For the foregoing reasons, we hold that § 803(d)(3) of the PLRA, 42 U.S.C. § 1997e(d)(3), does not violate plaintiffs rights under the implied equal protection provision of the Fifth Amendment. Accordingly, we AFFIRM the judgment of the district court.

. As the United States recognizes in its brief, only the fee cap provisions are before the panel in this appeal, as the attorney fees at issue arose from post-judgment compliance monitoring. Thus, we need not address the constitutionality of § 803(d)(2), which requires up to 25% of any judgment a prisoner obtains to be applied against any attorney fees awarded under this section.

. In the Eastern District of Michigan, $75.00 per hour is the maximum amount that a court appointed attorney may recover under 18 U.S.C. § 3006A(d)(l). Section 803(d)(3) thus caps the attorney fee recoverable at $112.50 per hour (150% of the $75.00 maximum).

. The government argues that the reduction in attorney fees goes into a prisoner’s decision whether to file a claim. Several courts have agreed with the government’s contention. See Madrid v. Gomez, 190 F.3d 990, 996 (9th Cir.1999); Morrison v. Davis, 88 F.Supp.2d 799, 808 (S.D.Oh.2000). However, with respect to truly frivolous claims, it could be plausibly argued that the provision would have at best a very attenuated effect on the *845litigation decision of a pro se inmate, whose claims must be certified as possessing at least some merit at an early stage in the litigation. Further, the fee cap provisions only apply to cases in which the prisoner has actually prevailed, thereby assuring that at least one claim was meritorious. We need not resolve this issue, however, as other rational bases exist for the law's enactment.

. The dissent argues that § 803(d)(3) cannot be rationally related to reducing frivolous lawsuits, because § 1988 already only authorizes courts to award reasonable attorneys' fees to the "prevailing party.” In addition, the dissent argues that the "reasonableness” requirement in § 1988 for the amount of attorneys' fees awarded mandates a proportionality between the degree of plaintiff's victory and any fee awarded, and thus § 803(d)(3) cannot be rationally related to reducing trivial claims either. By reducing the amount of any potential recovery, however, § 803(d)(3) raises the probability of success that such cases must enjoy before an attorney will accept the case. Thus, § 803 is rationally related to reducing frivolous and trivial claims because it will generate a higher required likelihood of success before any given case is taken.

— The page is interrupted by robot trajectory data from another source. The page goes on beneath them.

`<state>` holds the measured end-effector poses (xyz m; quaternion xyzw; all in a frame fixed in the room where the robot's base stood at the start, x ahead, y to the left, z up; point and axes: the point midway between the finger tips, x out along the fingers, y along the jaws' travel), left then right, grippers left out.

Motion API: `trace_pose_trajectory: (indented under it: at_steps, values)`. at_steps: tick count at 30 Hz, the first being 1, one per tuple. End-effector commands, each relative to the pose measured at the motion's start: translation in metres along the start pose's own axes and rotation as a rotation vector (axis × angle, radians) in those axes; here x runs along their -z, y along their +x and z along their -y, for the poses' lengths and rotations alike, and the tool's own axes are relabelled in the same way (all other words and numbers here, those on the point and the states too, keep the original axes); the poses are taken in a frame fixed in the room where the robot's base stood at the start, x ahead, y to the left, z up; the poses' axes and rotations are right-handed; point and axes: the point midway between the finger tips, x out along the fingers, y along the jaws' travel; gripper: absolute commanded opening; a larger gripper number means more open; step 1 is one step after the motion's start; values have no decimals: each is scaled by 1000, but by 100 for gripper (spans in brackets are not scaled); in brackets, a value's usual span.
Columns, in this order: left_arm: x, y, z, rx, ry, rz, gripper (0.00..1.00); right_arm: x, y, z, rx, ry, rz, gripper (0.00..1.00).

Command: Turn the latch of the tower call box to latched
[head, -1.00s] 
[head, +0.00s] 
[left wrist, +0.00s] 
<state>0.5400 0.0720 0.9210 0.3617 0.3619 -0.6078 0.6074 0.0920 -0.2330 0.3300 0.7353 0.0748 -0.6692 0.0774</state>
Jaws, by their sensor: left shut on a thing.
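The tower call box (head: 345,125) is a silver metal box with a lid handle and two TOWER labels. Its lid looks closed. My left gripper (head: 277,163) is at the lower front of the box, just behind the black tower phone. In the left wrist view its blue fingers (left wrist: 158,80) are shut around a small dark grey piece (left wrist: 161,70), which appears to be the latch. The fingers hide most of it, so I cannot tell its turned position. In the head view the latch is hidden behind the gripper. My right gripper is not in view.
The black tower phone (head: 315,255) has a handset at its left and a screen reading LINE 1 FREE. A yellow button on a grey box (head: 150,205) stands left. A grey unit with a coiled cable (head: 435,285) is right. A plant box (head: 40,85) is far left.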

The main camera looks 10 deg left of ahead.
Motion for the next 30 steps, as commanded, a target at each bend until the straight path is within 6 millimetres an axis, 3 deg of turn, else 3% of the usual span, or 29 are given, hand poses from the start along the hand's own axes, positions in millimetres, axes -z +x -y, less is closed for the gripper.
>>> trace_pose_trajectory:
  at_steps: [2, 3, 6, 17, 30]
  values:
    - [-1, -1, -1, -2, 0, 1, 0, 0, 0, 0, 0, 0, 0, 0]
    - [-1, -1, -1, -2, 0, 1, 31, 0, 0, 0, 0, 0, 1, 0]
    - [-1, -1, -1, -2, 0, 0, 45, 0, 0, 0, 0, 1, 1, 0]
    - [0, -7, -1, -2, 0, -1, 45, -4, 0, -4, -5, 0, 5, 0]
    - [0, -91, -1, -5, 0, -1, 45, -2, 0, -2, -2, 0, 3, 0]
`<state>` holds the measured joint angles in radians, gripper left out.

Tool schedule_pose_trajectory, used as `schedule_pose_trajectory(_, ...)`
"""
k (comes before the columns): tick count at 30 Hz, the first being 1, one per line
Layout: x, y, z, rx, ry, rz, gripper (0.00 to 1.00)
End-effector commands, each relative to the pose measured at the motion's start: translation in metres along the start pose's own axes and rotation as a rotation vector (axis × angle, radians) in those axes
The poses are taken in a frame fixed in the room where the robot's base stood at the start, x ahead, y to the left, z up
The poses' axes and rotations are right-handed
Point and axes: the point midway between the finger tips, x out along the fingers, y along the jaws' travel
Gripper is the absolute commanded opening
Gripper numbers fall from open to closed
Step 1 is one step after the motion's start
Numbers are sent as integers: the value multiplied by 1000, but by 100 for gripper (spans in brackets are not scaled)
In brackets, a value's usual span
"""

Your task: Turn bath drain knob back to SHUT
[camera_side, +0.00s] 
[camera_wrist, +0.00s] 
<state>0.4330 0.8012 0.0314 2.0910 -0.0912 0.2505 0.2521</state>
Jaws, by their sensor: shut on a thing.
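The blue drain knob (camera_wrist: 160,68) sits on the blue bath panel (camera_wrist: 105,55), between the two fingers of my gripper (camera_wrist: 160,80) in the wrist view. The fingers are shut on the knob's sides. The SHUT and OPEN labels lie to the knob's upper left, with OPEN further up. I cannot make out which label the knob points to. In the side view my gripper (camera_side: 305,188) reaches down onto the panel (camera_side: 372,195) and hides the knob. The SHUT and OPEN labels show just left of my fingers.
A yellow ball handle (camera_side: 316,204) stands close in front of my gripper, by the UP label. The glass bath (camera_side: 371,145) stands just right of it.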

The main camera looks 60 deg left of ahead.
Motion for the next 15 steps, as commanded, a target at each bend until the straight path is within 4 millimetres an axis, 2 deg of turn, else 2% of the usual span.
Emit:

. The dissent's allegation that § 803(d)(3) cannot be rationally related to protecting state and federal treasuries unless reducing the number of meritorious, non-trivial claims of prisoners is a legitimate constitutional objective fails to recognize the circumstances specific to prisoners that may increase the number of trivial or frivolous allegations a prisoner may file as compared to a non-prisoner. Congress could have rationally thought that § 803(d)(3) would eliminate this distinction and thus preserve some governmental resources.

. The State of Ohio as Amicus Curiae cites G. Cole, R. Hanson, and J. Gilbert, Alternative Dispute Resolution for Prisoner Grievances: A Reference Manual for Averting Litigation 5-6 (National Institute of Corrections 1984, as observing "Many non-frivolous suits concern small monetary sums, and the time devoted to them by administrators is disproportionate to the amounts involved.”).

.The government argues that the attorney fee cap provisions may reduce judicial over-involvement in the day to day administration of our nation’s prisons. The legislative history of the PLRA also shows that Congress was concerned with- this issue. See, e.g., Prison Refoim: Enhancing the Effectiveness of Incarceration: Hearings on S.3, S.38, S.400, S.866, S.930 and H.R. 667 Before the Committee on the Judiciary of the United States Senate, S. Hrg. 104-573 at 3-7, 26-32 (1995), reprinted in Bernard D. Reams and William H. Manz, A Legislative History of the Prison Litigation Reform Act of 1996, Pub.L. No. 104-134, 110 Stat. 1321, Document No. 55 (statements of Sen. Spencer Abraham and Former Attorney General William P. Barr). However, because we conclude that the attorney fee cap provision is rationally related to the goal of reducing trivial claims and protecting the public fisc, we need not determine whether Congress's goal of reducing judicial involvement would also provide a rational basis for enacting § 803(d)(3).

. We note that the hourly rate chosen by Congress under § 803(d)(3) is also a matter of legislative judgment which we will not overturn unless it is demonstrated that Congress could not have reasonably conceived the rate as appropriate to achieve its legitimate objectives. See, e.g. Vance v. Bradley, 440 U.S. 93, 110-12, 99 S.Ct. 939, 949-50, 59 L.Ed.2d 171 (1979). Plaintiff has made no such showing.